START Material provided

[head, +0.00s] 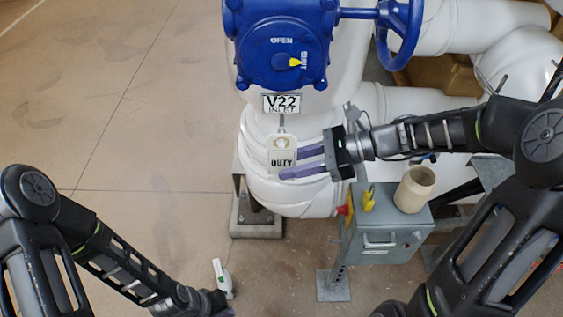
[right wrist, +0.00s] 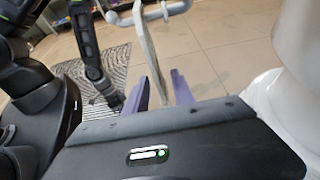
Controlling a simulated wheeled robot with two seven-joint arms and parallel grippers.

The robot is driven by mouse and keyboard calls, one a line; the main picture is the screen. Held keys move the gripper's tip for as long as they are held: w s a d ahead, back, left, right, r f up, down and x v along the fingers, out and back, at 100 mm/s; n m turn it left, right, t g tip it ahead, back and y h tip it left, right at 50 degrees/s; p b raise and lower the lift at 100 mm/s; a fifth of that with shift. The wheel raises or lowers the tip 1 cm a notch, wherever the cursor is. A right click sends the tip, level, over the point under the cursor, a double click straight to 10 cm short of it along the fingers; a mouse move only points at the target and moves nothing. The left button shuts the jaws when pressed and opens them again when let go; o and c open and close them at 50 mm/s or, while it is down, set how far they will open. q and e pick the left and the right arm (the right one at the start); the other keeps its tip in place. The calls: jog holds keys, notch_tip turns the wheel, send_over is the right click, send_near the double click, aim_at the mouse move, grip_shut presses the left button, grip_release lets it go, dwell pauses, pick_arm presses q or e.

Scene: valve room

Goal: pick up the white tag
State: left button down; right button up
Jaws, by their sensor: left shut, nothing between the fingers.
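The white tag (head: 281,160), with dark lettering that seems to read DUTY, hangs below the V22 INLET plate in front of the white pipe. My right gripper (head: 290,164) reaches in from the right with its purple fingers spread at the tag. The lower finger passes below the lettering and the upper one ends near its right edge. In the right wrist view the fingers (right wrist: 160,92) are apart, with a pale thin piece, perhaps the tag edge-on, between them. They do not look closed on it. My left gripper (head: 218,300) is low at the bottom edge, shut and empty.
A blue valve body (head: 280,45) with a handwheel (head: 400,35) stands above the tag. A grey box (head: 385,235) on a post carries a beige cup (head: 414,190) and a yellow item (head: 368,198) below my right forearm. The floor at left is clear.

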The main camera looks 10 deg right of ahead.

END Material provided

_The task_. In the listing above, find the line with "Goal: pick up the white tag" and the line with "State: left button down; right button up". Output those two lines and every line between them, exactly as written.

_Task solution_.
Goal: pick up the white tag
State: left button down; right button up

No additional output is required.